MÉD. et MÉD. VÉTÉR. Qui est de nature différente de celle de l'organisme ou des tissus dans lesquels il se trouve par accident ou par introduction volontaire; qui s'y développe de façon anormale. Pénétration d'un corps étranger dans l'articulation (Garcin, Guide vétér.,1944, p. 154).Cf. aussi corps III A 2 b méd.Au fig. Les secteurs modernes, toutefois, ne peuvent plus être des corps étrangers croissant aux dépens de l'environnement immédiat (Perroux, Écon. XXes.,1964, p. 254).
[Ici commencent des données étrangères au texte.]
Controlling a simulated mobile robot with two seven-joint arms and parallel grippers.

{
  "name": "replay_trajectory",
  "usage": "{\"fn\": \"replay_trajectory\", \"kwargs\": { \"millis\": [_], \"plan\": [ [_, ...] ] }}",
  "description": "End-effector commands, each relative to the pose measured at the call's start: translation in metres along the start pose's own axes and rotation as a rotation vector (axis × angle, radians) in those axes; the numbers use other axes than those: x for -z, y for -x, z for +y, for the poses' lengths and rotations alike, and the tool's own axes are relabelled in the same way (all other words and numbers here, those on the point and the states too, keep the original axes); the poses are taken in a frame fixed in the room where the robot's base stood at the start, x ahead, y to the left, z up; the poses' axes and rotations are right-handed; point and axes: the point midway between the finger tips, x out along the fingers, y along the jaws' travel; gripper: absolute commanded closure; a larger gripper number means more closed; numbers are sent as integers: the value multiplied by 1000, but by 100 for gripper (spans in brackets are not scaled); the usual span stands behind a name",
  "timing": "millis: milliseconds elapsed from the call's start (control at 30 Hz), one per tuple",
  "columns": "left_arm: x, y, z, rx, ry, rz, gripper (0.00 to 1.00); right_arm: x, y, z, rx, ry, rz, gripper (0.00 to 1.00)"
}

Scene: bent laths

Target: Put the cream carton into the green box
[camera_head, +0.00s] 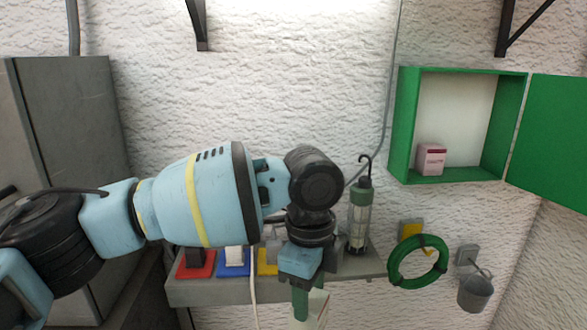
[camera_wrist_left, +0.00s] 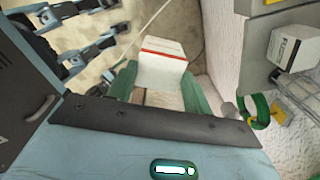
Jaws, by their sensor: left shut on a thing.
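The green box (camera_head: 448,175) is an open cabinet on the wall at the right of the head view, its green door (camera_head: 560,140) swung out to the right. A small pink carton (camera_head: 430,159) stands inside on its floor, at the left. My left gripper (camera_head: 308,303) points down in front of the shelf, below and left of the green box. Its green fingers are shut on the cream carton (camera_wrist_left: 161,66), which has a red stripe near its top edge in the left wrist view. In the head view the cream carton (camera_head: 319,304) is partly hidden by a finger.
A grey shelf (camera_head: 210,292) runs behind my left gripper, with red, blue and yellow pads. A work lamp (camera_head: 359,215) stands at its right end. A green hose coil (camera_head: 418,262) and a grey bucket (camera_head: 475,292) hang below the green box. A grey cabinet (camera_head: 75,120) stands left.

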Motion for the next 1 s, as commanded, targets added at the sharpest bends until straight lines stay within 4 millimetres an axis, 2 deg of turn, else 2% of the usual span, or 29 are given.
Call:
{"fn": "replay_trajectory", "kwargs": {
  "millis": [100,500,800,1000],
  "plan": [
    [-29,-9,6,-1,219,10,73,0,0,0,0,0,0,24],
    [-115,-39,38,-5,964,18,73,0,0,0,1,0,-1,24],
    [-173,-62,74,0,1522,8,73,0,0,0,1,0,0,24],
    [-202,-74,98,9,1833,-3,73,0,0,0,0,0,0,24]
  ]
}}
Prononc. et Orth. : [etʀ ɑ ̃ ʒe], fém. [-ʒ ε:ʀ]. Enq. : /etʀ ɑ ̃ ʒe, -ʀ/. Ds Ac. 1694-1932. Étymol. et Hist. 1369 « celui qui n'est pas du pays » (Guill. de Machaut, Prise d'Alexandrie, éd. De Mas-Latrie, 3644). Dér. de étrange*; suff. -ier* réduit à -er derrière consonne palatale. Fréq. abs. littér. : 12 635. Fréq. rel. littér. : xixes. : a) 25 390, b) 13 646; xxes. : a) 14 871, b) 15 813. Bbg. Launay (M.). Le Vocab. pol. de J.-J. Rousseau. Genève-Paris, 1977, p. 104. − Moore (W.G.). Mod. Lang. R. 1961, t. 56, p. 149. − Munster (V.). Die Entwicklung des Fremdenverkehrs im Spiegel der französischen Fachterminologie. Der österreichische Betriebswirt. 1961, t. 11, pp. 242-244. − Quem. DDL t. 11.